[Stored entries]

--- start ---

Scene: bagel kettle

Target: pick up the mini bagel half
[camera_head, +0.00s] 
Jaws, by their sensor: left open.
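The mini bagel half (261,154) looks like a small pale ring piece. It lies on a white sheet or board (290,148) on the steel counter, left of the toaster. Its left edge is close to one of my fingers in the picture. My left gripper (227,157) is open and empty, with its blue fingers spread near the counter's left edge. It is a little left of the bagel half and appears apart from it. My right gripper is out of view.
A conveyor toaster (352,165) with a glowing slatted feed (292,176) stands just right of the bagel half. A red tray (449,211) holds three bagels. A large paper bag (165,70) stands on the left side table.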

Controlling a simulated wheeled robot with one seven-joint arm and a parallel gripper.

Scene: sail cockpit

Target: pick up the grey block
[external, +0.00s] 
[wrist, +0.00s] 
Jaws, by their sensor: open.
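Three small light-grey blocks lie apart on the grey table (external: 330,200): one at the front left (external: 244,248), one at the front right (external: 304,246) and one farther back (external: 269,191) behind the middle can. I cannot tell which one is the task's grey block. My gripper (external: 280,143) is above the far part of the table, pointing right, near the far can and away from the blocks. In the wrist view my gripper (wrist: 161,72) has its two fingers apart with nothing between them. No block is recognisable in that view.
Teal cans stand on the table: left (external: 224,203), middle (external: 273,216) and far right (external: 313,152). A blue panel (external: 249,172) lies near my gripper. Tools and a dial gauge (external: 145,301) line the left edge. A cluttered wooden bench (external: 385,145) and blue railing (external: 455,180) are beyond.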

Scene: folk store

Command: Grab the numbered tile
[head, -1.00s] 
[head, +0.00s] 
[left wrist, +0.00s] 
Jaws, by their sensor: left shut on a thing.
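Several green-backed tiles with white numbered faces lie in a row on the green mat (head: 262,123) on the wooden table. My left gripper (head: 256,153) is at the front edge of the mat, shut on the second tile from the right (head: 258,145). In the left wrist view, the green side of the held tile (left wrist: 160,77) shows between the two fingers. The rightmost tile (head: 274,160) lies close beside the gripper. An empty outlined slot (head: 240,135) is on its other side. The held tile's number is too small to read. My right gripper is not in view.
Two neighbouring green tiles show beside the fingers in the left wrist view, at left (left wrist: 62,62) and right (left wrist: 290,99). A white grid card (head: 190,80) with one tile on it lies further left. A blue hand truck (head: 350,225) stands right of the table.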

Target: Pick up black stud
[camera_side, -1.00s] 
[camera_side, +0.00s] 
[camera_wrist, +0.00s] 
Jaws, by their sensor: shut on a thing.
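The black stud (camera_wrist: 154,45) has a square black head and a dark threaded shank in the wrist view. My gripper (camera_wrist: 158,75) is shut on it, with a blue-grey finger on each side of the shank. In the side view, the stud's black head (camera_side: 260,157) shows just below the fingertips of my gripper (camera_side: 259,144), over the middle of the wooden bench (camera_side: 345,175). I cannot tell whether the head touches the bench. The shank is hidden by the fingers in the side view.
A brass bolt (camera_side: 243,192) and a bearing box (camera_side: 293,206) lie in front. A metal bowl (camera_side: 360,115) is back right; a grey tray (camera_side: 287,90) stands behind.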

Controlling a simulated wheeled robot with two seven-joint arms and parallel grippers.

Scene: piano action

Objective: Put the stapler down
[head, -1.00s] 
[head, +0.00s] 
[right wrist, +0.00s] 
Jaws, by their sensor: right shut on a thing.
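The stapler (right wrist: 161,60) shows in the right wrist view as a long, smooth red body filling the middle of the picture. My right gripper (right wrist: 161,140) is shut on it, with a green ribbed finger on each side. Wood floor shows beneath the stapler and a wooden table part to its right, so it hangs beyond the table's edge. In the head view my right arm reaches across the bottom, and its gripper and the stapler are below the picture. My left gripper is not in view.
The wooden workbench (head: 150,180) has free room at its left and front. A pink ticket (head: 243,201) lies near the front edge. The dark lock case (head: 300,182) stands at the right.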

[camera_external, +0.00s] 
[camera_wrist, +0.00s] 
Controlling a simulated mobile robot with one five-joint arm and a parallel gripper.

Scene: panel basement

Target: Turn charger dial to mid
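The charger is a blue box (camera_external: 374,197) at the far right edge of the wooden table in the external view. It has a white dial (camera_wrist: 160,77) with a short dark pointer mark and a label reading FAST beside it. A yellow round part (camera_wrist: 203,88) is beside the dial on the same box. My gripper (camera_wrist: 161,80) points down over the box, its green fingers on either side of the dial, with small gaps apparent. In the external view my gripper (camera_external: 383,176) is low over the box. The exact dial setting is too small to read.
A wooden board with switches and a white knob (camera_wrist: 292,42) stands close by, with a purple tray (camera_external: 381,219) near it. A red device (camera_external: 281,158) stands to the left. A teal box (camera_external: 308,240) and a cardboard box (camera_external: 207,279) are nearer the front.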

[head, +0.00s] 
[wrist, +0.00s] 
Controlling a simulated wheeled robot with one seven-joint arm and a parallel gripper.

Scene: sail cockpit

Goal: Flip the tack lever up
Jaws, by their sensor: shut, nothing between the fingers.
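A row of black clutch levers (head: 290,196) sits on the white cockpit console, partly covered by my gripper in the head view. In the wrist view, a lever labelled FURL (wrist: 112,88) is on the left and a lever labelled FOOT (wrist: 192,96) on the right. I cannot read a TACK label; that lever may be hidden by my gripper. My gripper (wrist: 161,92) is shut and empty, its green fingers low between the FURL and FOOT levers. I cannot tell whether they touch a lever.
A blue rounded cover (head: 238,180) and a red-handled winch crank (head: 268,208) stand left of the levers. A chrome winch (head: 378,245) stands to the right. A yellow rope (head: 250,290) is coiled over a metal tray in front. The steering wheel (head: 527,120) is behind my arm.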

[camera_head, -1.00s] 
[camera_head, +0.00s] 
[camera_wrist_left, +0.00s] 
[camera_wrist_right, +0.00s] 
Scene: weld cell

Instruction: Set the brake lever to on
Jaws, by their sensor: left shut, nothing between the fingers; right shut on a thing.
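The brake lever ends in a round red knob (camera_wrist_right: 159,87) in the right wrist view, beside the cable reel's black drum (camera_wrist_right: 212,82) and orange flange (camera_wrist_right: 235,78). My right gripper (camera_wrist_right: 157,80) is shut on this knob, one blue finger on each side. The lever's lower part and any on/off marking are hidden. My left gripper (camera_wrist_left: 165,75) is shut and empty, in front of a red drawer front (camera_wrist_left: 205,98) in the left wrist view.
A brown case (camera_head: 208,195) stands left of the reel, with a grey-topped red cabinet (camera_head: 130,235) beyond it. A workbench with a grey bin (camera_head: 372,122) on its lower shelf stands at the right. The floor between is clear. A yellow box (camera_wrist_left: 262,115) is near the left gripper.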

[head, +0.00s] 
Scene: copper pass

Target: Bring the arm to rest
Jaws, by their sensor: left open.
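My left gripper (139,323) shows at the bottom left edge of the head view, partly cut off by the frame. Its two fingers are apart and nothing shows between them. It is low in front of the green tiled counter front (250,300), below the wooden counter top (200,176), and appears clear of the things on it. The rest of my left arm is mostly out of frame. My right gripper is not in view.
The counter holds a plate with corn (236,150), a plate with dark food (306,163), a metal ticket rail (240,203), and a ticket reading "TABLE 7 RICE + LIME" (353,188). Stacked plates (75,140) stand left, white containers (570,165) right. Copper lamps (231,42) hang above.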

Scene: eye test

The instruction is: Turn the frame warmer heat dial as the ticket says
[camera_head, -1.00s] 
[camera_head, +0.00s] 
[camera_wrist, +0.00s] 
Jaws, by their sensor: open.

--- end ---

__Task details__
Make an exact copy of the data above.

__Answer below__
Scene: bagel kettle

Target: pick up the mini bagel half
[camera_head, +0.00s] 
Jaws, by their sensor: left open.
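The mini bagel half (261,154) looks like a small pale ring piece. It lies on a white sheet or board (290,148) on the steel counter, left of the toaster. Its left edge is close to one of my fingers in the picture. My left gripper (227,157) is open and empty, with its blue fingers spread near the counter's left edge. It is a little left of the bagel half and appears apart from it. My right gripper is out of view.
A conveyor toaster (352,165) with a glowing slatted feed (292,176) stands just right of the bagel half. A red tray (449,211) holds three bagels. A large paper bag (165,70) stands on the left side table.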

Controlling a simulated wheeled robot with one seven-joint arm and a parallel gripper.

Scene: sail cockpit

Target: pick up the grey block
[external, +0.00s] 
[wrist, +0.00s] 
Jaws, by their sensor: open.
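Three small light-grey blocks lie apart on the grey table (external: 330,200): one at the front left (external: 244,248), one at the front right (external: 304,246) and one farther back (external: 269,191) behind the middle can. I cannot tell which one is the task's grey block. My gripper (external: 280,143) is above the far part of the table, pointing right, near the far can and away from the blocks. In the wrist view my gripper (wrist: 161,72) has its two fingers apart with nothing between them. No block is recognisable in that view.
Teal cans stand on the table: left (external: 224,203), middle (external: 273,216) and far right (external: 313,152). A blue panel (external: 249,172) lies near my gripper. Tools and a dial gauge (external: 145,301) line the left edge. A cluttered wooden bench (external: 385,145) and blue railing (external: 455,180) are beyond.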

Scene: folk store

Command: Grab the numbered tile
[head, -1.00s] 
[head, +0.00s] 
[left wrist, +0.00s] 
Jaws, by their sensor: left shut on a thing.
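Several green-backed tiles with white numbered faces lie in a row on the green mat (head: 262,123) on the wooden table. My left gripper (head: 256,153) is at the front edge of the mat, shut on the second tile from the right (head: 258,145). In the left wrist view, the green side of the held tile (left wrist: 160,77) shows between the two fingers. The rightmost tile (head: 274,160) lies close beside the gripper. An empty outlined slot (head: 240,135) is on its other side. The held tile's number is too small to read. My right gripper is not in view.
Two neighbouring green tiles show beside the fingers in the left wrist view, at left (left wrist: 62,62) and right (left wrist: 290,99). A white grid card (head: 190,80) with one tile on it lies further left. A blue hand truck (head: 350,225) stands right of the table.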

Target: Pick up black stud
[camera_side, -1.00s] 
[camera_side, +0.00s] 
[camera_wrist, +0.00s] 
Jaws, by their sensor: shut on a thing.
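The black stud (camera_wrist: 154,45) has a square black head and a dark threaded shank in the wrist view. My gripper (camera_wrist: 158,75) is shut on it, with a blue-grey finger on each side of the shank. In the side view, the stud's black head (camera_side: 260,157) shows just below the fingertips of my gripper (camera_side: 259,144), over the middle of the wooden bench (camera_side: 345,175). I cannot tell whether the head touches the bench. The shank is hidden by the fingers in the side view.
A brass bolt (camera_side: 243,192) and a bearing box (camera_side: 293,206) lie in front. A metal bowl (camera_side: 360,115) is back right; a grey tray (camera_side: 287,90) stands behind.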

Controlling a simulated wheeled robot with two seven-joint arms and parallel grippers.

Scene: piano action

Objective: Put the stapler down
[head, -1.00s] 
[head, +0.00s] 
[right wrist, +0.00s] 
Jaws, by their sensor: right shut on a thing.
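The stapler (right wrist: 161,60) shows in the right wrist view as a long, smooth red body filling the middle of the picture. My right gripper (right wrist: 161,140) is shut on it, with a green ribbed finger on each side. Wood floor shows beneath the stapler and a wooden table part to its right, so it hangs beyond the table's edge. In the head view my right arm reaches across the bottom, and its gripper and the stapler are below the picture. My left gripper is not in view.
The wooden workbench (head: 150,180) has free room at its left and front. A pink ticket (head: 243,201) lies near the front edge. The dark lock case (head: 300,182) stands at the right.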

[camera_external, +0.00s] 
[camera_wrist, +0.00s] 
Controlling a simulated mobile robot with one five-joint arm and a parallel gripper.

Scene: panel basement

Target: Turn charger dial to mid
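The charger is a blue box (camera_external: 374,197) at the far right edge of the wooden table in the external view. It has a white dial (camera_wrist: 160,77) with a short dark pointer mark and a label reading FAST beside it. A yellow round part (camera_wrist: 203,88) is beside the dial on the same box. My gripper (camera_wrist: 161,80) points down over the box, its green fingers on either side of the dial, with small gaps apparent. In the external view my gripper (camera_external: 383,176) is low over the box. The exact dial setting is too small to read.
A wooden board with switches and a white knob (camera_wrist: 292,42) stands close by, with a purple tray (camera_external: 381,219) near it. A red device (camera_external: 281,158) stands to the left. A teal box (camera_external: 308,240) and a cardboard box (camera_external: 207,279) are nearer the front.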

[head, +0.00s] 
[wrist, +0.00s] 
Controlling a simulated wheeled robot with one seven-joint arm and a parallel gripper.

Scene: sail cockpit

Goal: Flip the tack lever up
Jaws, by their sensor: shut, nothing between the fingers.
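A row of black clutch levers (head: 290,196) sits on the white cockpit console, partly covered by my gripper in the head view. In the wrist view, a lever labelled FURL (wrist: 112,88) is on the left and a lever labelled FOOT (wrist: 192,96) on the right. I cannot read a TACK label; that lever may be hidden by my gripper. My gripper (wrist: 161,92) is shut and empty, its green fingers low between the FURL and FOOT levers. I cannot tell whether they touch a lever.
A blue rounded cover (head: 238,180) and a red-handled winch crank (head: 268,208) stand left of the levers. A chrome winch (head: 378,245) stands to the right. A yellow rope (head: 250,290) is coiled over a metal tray in front. The steering wheel (head: 527,120) is behind my arm.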

[camera_head, -1.00s] 
[camera_head, +0.00s] 
[camera_wrist_left, +0.00s] 
[camera_wrist_right, +0.00s] 
Scene: weld cell

Instruction: Set the brake lever to on
Jaws, by their sensor: left shut, nothing between the fingers; right shut on a thing.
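The brake lever ends in a round red knob (camera_wrist_right: 159,87) in the right wrist view, beside the cable reel's black drum (camera_wrist_right: 212,82) and orange flange (camera_wrist_right: 235,78). My right gripper (camera_wrist_right: 157,80) is shut on this knob, one blue finger on each side. The lever's lower part and any on/off marking are hidden. My left gripper (camera_wrist_left: 165,75) is shut and empty, in front of a red drawer front (camera_wrist_left: 205,98) in the left wrist view.
A brown case (camera_head: 208,195) stands left of the reel, with a grey-topped red cabinet (camera_head: 130,235) beyond it. A workbench with a grey bin (camera_head: 372,122) on its lower shelf stands at the right. The floor between is clear. A yellow box (camera_wrist_left: 262,115) is near the left gripper.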

[head, +0.00s] 
Scene: copper pass

Target: Bring the arm to rest
Jaws, by their sensor: left open.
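My left gripper (139,323) shows at the bottom left edge of the head view, partly cut off by the frame. Its two fingers are apart and nothing shows between them. It is low in front of the green tiled counter front (250,300), below the wooden counter top (200,176), and appears clear of the things on it. The rest of my left arm is mostly out of frame. My right gripper is not in view.
The counter holds a plate with corn (236,150), a plate with dark food (306,163), a metal ticket rail (240,203), and a ticket reading "TABLE 7 RICE + LIME" (353,188). Stacked plates (75,140) stand left, white containers (570,165) right. Copper lamps (231,42) hang above.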

Scene: eye test

The instruction is: Turn the frame warmer heat dial as the ticket says
[camera_head, -1.00s] 
[camera_head, +0.00s] 
[camera_wrist, +0.00s] 
Jaws, by their sensor: open.

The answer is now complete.